Et c’est là que le film fait remonter les traces d’une faillibilité perceptive propre aux technologies de pointe qui font tourner la réflexivité des écrans à plein régime. L’efficacité du montage n’est pas d’énoncer ce biotope privilégié, mais de le faire sourdre et d’en faire en quelque sorte un principe de contre-emploi.

Voilà pourquoi, face au flux du visuel, l’expérimentation chez Ismaël porte à son point d’ébullition la logique prothétique venant disputer à la réalité des images le monopole du réel.
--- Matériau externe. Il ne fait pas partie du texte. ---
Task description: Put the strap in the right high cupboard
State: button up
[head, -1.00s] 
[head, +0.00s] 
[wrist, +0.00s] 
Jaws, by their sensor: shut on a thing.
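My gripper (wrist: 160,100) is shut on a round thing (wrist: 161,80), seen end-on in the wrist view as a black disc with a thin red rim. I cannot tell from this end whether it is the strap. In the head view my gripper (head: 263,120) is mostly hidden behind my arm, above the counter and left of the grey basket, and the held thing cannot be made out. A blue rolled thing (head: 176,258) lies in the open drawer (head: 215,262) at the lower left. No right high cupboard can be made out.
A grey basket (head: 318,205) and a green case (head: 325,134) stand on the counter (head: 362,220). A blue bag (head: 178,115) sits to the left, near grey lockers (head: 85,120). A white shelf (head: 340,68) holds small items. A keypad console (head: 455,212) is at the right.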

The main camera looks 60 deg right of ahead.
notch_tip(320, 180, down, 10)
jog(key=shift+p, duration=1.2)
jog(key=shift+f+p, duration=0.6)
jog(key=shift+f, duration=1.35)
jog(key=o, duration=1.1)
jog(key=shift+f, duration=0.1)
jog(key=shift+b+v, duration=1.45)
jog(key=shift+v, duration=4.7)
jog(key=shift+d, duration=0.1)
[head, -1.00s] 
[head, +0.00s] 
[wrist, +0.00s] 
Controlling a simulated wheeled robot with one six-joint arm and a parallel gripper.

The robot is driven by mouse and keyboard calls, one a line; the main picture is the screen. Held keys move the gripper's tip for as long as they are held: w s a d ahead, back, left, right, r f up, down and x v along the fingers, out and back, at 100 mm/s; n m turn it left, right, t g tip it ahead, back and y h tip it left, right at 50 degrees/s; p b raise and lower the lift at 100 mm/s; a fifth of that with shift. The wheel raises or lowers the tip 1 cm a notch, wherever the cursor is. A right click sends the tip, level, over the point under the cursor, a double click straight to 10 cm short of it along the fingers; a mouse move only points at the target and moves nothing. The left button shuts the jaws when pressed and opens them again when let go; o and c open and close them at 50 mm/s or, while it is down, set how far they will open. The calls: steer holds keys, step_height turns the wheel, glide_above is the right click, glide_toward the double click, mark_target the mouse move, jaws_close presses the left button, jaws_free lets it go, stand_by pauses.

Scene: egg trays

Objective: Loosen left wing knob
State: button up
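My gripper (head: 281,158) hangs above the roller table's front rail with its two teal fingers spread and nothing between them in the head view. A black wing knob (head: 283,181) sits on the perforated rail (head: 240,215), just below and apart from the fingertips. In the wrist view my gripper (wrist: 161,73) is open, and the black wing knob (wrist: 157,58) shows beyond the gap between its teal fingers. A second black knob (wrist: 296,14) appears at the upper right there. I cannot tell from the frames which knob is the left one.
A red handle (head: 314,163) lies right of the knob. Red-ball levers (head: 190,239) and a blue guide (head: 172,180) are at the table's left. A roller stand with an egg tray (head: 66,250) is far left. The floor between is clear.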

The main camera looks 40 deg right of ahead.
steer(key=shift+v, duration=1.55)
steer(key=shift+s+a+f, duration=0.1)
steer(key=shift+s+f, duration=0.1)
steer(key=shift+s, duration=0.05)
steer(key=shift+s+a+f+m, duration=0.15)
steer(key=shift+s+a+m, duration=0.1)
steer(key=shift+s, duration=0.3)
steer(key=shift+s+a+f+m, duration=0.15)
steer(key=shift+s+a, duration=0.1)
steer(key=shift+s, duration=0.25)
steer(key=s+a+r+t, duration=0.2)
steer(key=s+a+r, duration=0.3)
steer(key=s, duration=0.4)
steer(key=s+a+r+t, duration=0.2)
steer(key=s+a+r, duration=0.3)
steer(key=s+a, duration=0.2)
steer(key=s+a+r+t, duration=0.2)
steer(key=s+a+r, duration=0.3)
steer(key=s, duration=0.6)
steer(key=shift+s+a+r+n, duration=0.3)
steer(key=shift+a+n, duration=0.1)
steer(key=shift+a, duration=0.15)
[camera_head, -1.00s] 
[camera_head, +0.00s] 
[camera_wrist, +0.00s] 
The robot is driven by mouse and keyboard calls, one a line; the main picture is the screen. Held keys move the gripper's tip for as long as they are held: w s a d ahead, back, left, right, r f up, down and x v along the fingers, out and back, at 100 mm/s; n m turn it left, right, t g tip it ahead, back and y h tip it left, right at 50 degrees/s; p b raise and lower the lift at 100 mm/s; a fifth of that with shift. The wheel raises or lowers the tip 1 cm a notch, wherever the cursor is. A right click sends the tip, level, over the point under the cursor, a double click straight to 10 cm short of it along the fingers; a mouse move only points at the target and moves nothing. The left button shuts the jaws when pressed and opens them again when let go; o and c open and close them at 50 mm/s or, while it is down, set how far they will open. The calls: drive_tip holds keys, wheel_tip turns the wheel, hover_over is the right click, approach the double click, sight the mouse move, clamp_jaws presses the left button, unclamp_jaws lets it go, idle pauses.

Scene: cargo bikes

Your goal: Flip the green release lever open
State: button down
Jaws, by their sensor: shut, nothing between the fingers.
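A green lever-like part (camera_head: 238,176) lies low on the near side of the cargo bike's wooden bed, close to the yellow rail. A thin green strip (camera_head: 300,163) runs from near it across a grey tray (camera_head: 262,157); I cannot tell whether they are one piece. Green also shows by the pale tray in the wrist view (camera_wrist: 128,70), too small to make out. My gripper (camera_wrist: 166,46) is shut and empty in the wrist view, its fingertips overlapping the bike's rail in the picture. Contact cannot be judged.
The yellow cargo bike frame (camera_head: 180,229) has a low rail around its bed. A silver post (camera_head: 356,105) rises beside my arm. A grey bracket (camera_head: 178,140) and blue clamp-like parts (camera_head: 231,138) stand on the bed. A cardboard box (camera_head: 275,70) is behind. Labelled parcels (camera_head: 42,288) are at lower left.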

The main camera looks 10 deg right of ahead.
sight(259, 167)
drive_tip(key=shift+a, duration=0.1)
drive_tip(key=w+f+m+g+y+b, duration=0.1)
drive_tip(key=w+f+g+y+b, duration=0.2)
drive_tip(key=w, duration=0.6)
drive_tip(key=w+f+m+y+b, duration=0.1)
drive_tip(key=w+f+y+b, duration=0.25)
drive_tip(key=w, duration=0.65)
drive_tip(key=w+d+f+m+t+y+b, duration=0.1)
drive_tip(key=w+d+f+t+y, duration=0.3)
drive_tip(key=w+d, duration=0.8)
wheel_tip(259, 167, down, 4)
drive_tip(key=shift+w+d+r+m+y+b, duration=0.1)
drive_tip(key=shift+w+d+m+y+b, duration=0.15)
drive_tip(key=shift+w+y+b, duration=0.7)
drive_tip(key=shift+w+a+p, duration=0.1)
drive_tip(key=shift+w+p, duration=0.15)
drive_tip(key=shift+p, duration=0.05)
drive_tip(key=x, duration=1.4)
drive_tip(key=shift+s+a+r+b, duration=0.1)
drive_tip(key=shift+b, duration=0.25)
Images de fait déviées au gré de faits. Gestes autant déviants de fait pour laisser la brèche béante. Et supports qui maintiennent le non-réconcilié. S’il reste plus ou moins à distance des autres travaux vidéo d’Ismaël, Li(f/v)e se laisse traverser par leurs effets. Le contrepoint qu’introduisent ces essais dans une vue d’ensemble tiendra à une persistance rétinienne que le montage met à chaque fois en péril, au profit d’une persistance mentale ramenant dans ce court-métrage, au risque d’une ouverture du sens, un peu de proximité glissante avec le phagocytage du réel dans le court-métrage. Sous différentes guises, quitte à désaccorder les intervalles, cette négociation fait tout l’intérêt de Li(f/v)e et sa cohérence avec les autres propositions : infléchir les images sous l’œil-prothèse, telle une corde qui se tend entre les extrêmes. Maintenir l’œil ouvert au milieu des usages des images, c’est ce que peut le montage. Ce qui est déjà une façon de toujours réinventer de l’écart et de la distance nécessaires.